Recorded robot episodes:
....
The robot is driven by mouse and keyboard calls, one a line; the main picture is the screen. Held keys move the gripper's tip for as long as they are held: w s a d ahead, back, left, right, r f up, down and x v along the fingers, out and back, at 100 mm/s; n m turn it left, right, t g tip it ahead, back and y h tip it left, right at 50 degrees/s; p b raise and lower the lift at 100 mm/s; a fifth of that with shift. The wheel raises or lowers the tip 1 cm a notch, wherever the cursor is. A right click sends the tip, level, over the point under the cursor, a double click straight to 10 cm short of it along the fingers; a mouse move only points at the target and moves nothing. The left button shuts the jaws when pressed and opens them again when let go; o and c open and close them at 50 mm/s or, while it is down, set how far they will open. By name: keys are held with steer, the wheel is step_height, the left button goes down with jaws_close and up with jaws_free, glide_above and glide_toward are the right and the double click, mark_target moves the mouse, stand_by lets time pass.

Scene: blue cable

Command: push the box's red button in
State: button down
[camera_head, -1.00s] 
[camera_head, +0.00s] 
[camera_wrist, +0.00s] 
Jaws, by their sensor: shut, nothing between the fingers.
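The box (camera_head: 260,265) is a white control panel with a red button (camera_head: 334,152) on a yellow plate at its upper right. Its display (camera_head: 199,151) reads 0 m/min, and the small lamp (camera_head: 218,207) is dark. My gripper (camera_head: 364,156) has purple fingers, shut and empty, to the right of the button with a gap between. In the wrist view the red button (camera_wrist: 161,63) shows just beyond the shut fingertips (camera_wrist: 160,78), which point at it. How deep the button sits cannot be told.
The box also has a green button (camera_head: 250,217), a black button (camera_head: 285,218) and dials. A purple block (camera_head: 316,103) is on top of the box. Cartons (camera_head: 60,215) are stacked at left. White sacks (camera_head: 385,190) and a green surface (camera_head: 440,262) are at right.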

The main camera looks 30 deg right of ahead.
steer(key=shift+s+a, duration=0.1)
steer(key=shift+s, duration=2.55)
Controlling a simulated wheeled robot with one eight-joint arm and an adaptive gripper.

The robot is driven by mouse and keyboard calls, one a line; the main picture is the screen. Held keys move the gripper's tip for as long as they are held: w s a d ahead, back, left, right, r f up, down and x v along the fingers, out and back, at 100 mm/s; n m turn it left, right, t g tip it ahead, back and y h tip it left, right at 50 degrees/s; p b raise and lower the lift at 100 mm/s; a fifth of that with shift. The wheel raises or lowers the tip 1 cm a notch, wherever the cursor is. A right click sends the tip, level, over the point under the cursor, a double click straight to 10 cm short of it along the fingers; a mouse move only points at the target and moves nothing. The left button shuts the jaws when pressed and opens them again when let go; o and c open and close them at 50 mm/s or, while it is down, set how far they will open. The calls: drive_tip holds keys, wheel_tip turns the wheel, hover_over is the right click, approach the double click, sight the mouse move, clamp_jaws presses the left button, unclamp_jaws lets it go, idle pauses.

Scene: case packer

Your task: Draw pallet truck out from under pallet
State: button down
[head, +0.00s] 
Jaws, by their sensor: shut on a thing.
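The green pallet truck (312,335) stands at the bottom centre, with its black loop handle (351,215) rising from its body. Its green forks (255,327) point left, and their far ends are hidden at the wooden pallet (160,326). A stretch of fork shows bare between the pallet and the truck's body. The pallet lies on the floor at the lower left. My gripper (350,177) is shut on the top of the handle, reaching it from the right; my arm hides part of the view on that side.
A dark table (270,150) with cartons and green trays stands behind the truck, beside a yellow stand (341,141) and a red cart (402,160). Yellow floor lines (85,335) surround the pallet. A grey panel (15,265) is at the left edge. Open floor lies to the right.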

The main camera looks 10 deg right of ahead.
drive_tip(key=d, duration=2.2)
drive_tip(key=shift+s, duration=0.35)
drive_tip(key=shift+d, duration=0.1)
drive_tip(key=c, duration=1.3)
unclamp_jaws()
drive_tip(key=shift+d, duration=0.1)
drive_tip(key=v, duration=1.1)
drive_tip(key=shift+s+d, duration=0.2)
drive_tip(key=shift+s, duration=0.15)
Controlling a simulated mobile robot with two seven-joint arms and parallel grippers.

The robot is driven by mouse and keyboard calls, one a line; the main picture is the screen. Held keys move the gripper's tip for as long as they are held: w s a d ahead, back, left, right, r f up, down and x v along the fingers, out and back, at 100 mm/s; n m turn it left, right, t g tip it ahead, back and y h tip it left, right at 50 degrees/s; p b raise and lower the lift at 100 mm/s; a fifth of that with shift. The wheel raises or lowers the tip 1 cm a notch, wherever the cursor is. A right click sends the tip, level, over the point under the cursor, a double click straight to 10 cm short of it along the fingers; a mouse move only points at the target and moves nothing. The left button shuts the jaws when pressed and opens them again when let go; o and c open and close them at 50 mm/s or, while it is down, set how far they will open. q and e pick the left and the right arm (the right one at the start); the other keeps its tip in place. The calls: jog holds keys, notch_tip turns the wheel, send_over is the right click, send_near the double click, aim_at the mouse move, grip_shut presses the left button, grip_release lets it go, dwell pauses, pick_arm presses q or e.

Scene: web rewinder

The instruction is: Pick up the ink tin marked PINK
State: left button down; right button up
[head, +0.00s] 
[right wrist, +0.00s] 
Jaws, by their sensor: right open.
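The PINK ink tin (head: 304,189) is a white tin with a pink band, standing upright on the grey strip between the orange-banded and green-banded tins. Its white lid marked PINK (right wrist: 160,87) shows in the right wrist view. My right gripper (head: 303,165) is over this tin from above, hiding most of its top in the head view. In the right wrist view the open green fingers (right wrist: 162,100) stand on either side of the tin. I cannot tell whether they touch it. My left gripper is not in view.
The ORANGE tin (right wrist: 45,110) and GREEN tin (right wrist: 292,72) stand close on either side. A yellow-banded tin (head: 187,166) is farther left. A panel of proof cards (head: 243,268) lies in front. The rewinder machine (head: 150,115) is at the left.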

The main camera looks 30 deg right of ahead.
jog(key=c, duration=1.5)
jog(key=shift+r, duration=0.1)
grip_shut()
....
Exercise details:
Repeat all of the records above exactly as written.

Result:
The robot is driven by mouse and keyboard calls, one a line; the main picture is the screen. Held keys move the gripper's tip for as long as they are held: w s a d ahead, back, left, right, r f up, down and x v along the fingers, out and back, at 100 mm/s; n m turn it left, right, t g tip it ahead, back and y h tip it left, right at 50 degrees/s; p b raise and lower the lift at 100 mm/s; a fifth of that with shift. The wheel raises or lowers the tip 1 cm a notch, wherever the cursor is. A right click sends the tip, level, over the point under the cursor, a double click straight to 10 cm short of it along the fingers; a mouse move only points at the target and moves nothing. The left button shuts the jaws when pressed and opens them again when let go; o and c open and close them at 50 mm/s or, while it is down, set how far they will open. By name: keys are held with steer, the wheel is step_height, the left button goes down with jaws_close and up with jaws_free, glide_above and glide_toward are the right and the double click, mark_target moves the mouse, stand_by lets time pass.

Scene: blue cable

Command: push the box's red button in
State: button down
[camera_head, -1.00s] 
[camera_head, +0.00s] 
[camera_wrist, +0.00s] 
Jaws, by their sensor: shut, nothing between the fingers.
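The box (camera_head: 260,265) is a white control panel with a red button (camera_head: 334,152) on a yellow plate at its upper right. Its display (camera_head: 199,151) reads 0 m/min, and the small lamp (camera_head: 218,207) is dark. My gripper (camera_head: 364,156) has purple fingers, shut and empty, to the right of the button with a gap between. In the wrist view the red button (camera_wrist: 161,63) shows just beyond the shut fingertips (camera_wrist: 160,78), which point at it. How deep the button sits cannot be told.
The box also has a green button (camera_head: 250,217), a black button (camera_head: 285,218) and dials. A purple block (camera_head: 316,103) is on top of the box. Cartons (camera_head: 60,215) are stacked at left. White sacks (camera_head: 385,190) and a green surface (camera_head: 440,262) are at right.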

The main camera looks 30 deg right of ahead.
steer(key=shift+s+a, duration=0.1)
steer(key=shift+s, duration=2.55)
Controlling a simulated wheeled robot with one eight-joint arm and an adaptive gripper.

The robot is driven by mouse and keyboard calls, one a line; the main picture is the screen. Held keys move the gripper's tip for as long as they are held: w s a d ahead, back, left, right, r f up, down and x v along the fingers, out and back, at 100 mm/s; n m turn it left, right, t g tip it ahead, back and y h tip it left, right at 50 degrees/s; p b raise and lower the lift at 100 mm/s; a fifth of that with shift. The wheel raises or lowers the tip 1 cm a notch, wherever the cursor is. A right click sends the tip, level, over the point under the cursor, a double click straight to 10 cm short of it along the fingers; a mouse move only points at the target and moves nothing. The left button shuts the jaws when pressed and opens them again when let go; o and c open and close them at 50 mm/s or, while it is down, set how far they will open. The calls: drive_tip holds keys, wheel_tip turns the wheel, hover_over is the right click, approach the double click, sight the mouse move, clamp_jaws presses the left button, unclamp_jaws lets it go, idle pauses.

Scene: case packer

Your task: Draw pallet truck out from under pallet
State: button down
[head, +0.00s] 
Jaws, by their sensor: shut on a thing.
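The green pallet truck (312,335) stands at the bottom centre, with its black loop handle (351,215) rising from its body. Its green forks (255,327) point left, and their far ends are hidden at the wooden pallet (160,326). A stretch of fork shows bare between the pallet and the truck's body. The pallet lies on the floor at the lower left. My gripper (350,177) is shut on the top of the handle, reaching it from the right; my arm hides part of the view on that side.
A dark table (270,150) with cartons and green trays stands behind the truck, beside a yellow stand (341,141) and a red cart (402,160). Yellow floor lines (85,335) surround the pallet. A grey panel (15,265) is at the left edge. Open floor lies to the right.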

The main camera looks 10 deg right of ahead.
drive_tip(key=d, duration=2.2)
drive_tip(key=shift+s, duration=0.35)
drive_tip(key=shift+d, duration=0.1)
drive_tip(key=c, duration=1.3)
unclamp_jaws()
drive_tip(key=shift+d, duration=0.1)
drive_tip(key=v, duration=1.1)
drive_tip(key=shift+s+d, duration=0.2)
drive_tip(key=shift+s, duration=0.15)
Controlling a simulated mobile robot with two seven-joint arms and parallel grippers.

The robot is driven by mouse and keyboard calls, one a line; the main picture is the screen. Held keys move the gripper's tip for as long as they are held: w s a d ahead, back, left, right, r f up, down and x v along the fingers, out and back, at 100 mm/s; n m turn it left, right, t g tip it ahead, back and y h tip it left, right at 50 degrees/s; p b raise and lower the lift at 100 mm/s; a fifth of that with shift. The wheel raises or lowers the tip 1 cm a notch, wherever the cursor is. A right click sends the tip, level, over the point under the cursor, a double click straight to 10 cm short of it along the fingers; a mouse move only points at the target and moves nothing. The left button shuts the jaws when pressed and opens them again when let go; o and c open and close them at 50 mm/s or, while it is down, set how far they will open. q and e pick the left and the right arm (the right one at the start); the other keeps its tip in place. The calls: jog holds keys, notch_tip turns the wheel, send_over is the right click, send_near the double click, aim_at the mouse move, grip_shut presses the left button, grip_release lets it go, dwell pauses, pick_arm presses q or e.

Scene: web rewinder

The instruction is: Pick up the ink tin marked PINK
State: left button down; right button up
[head, +0.00s] 
[right wrist, +0.00s] 
Jaws, by their sensor: right open.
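The PINK ink tin (head: 304,189) is a white tin with a pink band, standing upright on the grey strip between the orange-banded and green-banded tins. Its white lid marked PINK (right wrist: 160,87) shows in the right wrist view. My right gripper (head: 303,165) is over this tin from above, hiding most of its top in the head view. In the right wrist view the open green fingers (right wrist: 162,100) stand on either side of the tin. I cannot tell whether they touch it. My left gripper is not in view.
The ORANGE tin (right wrist: 45,110) and GREEN tin (right wrist: 292,72) stand close on either side. A yellow-banded tin (head: 187,166) is farther left. A panel of proof cards (head: 243,268) lies in front. The rewinder machine (head: 150,115) is at the left.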

The main camera looks 30 deg right of ahead.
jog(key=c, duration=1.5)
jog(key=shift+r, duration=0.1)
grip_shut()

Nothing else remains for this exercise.